Le premier épisode de Taboo, la série de et avec Tom Hardy, nous avait fait forte impression. Diffusée en VF sur Canal Plus, la saison 1 est-elle à la hauteur ?
C’est quoi, Taboo ? En 1814, James Keziah Delaney (Tom Hardy) est de retour à Londres, après des années passées en Afrique et alors qu’on le croit mort. Sa réapparition lors de l’enterrement de son père, décédé dans des circonstances troubles, bouleverse les projets sa demi-soeur Zilpha (Oona Chaplin) et de son époux (Jefferson Hall), ainsi que ceux du directeur de la East India Company, Stuart Strange (Jonathan Pryce). James a en effet hérité d’une parcelle de terre en Amérique du nord, qui présente des enjeux économiques et stratégiques et qui attise la convoitise. Profondément transformé par ce qu’il a vécu, c’est un homme torturé qui va devoir lutter contre sa part d’ombre et ses multiples ennemis, pour entrer en possession de son héritage, percer le mystère de la mort de son père, mais aussi se réconcilier avec son mystérieux passé.
Série de la BBC, Taboo est née de l’imagination de Tom Hardy et de son père Chips, avec le concours de Steven Knight, showrunner de Peaky Blinders. A la base, on s’attend à une série historique mêlant aventures, intrigues politiques et familiales ; l’idée de départ, avec ce personnage revenu d’entre les morts pour chercher vengeance, est également un grand classique de la fiction. On est donc tenté d’aborder Taboo avec une idée préconçue qui, si elle n’est pas totalement erronée, apparaît vite comme réductrice.
A lire aussi : On a vu pour vous … le premier épisode de Taboo
Taboo joue sur plusieurs registres sans qu’il soit vraiment possible de lui coller une étiquette : série historique, d’aventures, drame familial et politique, sous-texte psychanalytique, histoire fantastique… Il y a de l’action, avec les scènes brutales et inattendues dont Steven Knight est coutumier. La relation ambiguë que Delaney entretient avec sa sœur, ses origines familiales ont un rôle important dans l’histoire. Dans la lutte qui l’oppose aux dirigeants de la East India Company, il est confronté aux conspirations politiques, enjeux économiques, espionnage et corruption… Une diversité qui rend Taboo difficile à appréhender : au moment où l’on croit avoir saisi le contexte, le propos et les intentions, la série bascule et remet en question tout ce que l’on croyait avoir compris. Le meilleur exemple réside dans sa composante fantastique : supposé mort, le héros semble nourrir un relation étrange avec des forces surnaturelles surgies de l’au-delà ; la transformation consécutive aux événements qu’il a vécus reste obscure, et on se demande qui ou ce qu’est réellement Delaney – un vampire ? Un fantôme ? Un médium ? Ou juste un homme ?

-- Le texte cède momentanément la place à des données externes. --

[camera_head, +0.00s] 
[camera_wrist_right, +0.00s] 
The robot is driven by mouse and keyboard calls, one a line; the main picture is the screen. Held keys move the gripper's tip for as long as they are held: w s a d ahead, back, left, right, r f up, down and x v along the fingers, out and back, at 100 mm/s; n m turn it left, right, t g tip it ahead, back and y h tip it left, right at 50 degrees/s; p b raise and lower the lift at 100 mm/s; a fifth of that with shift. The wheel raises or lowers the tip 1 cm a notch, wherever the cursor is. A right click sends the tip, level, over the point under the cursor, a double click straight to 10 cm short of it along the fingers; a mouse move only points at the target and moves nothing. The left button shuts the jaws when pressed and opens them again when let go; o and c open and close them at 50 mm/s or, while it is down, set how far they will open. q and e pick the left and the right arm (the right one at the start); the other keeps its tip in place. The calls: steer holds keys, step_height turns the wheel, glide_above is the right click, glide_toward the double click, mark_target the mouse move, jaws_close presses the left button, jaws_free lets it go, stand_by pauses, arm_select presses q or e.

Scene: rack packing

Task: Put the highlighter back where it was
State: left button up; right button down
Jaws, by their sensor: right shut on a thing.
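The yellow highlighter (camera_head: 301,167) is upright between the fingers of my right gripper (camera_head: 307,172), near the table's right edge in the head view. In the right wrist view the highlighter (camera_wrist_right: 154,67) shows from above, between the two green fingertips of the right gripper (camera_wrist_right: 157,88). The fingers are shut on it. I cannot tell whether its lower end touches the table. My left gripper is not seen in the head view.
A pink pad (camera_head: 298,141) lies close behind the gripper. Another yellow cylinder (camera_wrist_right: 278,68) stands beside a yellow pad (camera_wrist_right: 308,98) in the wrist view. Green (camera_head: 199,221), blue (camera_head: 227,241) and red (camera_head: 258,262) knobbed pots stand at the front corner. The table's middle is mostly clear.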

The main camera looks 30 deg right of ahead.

La seule manière d’entrer dans Taboo est sans doute de se laisser porter par le récit et surtout par son ambiance, particulièrement réussie et très caractéristique – quelque part entre Charles Dickens et… Assassin’s Creed. Dans la Londres victorienne crépusculaire et menaçante de la révolution industrielle, on passe des salons cossus de la bourgeoisie aux quartiers sordides des criminels et prostituées. Un univers glauque et oppressant où évolue un héros qui, finalement, tient autant du Comte de Monte-Cristo d’Alexandre Dumas que du Charles Marlow de Au Cœur des Ténèbres, Taboo se rapprochant de la nouvelle de Joseph Conrad. A l’envers, puisque le voyage ne se fait pas du monde civilisé vers un monde sauvage et primitif, mais dans l’autre sens… du moins, en apparence. Car en réalité, Delaney va découvrir que ce Londres civilisé est bien plus sauvage et barbare que l’Afrique noire des tribus primitives dans laquelle il a disparu durant des années.
Indéniablement, Taboo est la série de Tom Hardy, et pas seulement parce qu’il en est le créateur, l’auteur, le producteur et l’interprète principal. Taboo, c’est James Delaney, un personnage écrit sur mesure pour l’acteur qui imprègne l’écran d’un magnétisme fascinant. Entouré d’une aura de mystère, présumé mort depuis 10 ans, couvert de cicatrices et de tatouages, c’est une énigme brute, une sorte de revenant isolé dans un silence hostile ponctué de déclarations sèches mais grandiloquentes. L’interprétation est à la mesure du personnage : charismatique et spectaculaire, mais aussi outrancière. S’il y a quelque chose d’animal dans le jeu de Tom Hardy, c’est à la fois la brutalité du rhinocéros qui charge et la vanité du paon qui fait la roue ! Ce n’est pas forcément un inconvénient, la théâtralité seyant à merveille à ce personnage hors-norme. En revanche, son omniprésence à l’écran est plus problématique.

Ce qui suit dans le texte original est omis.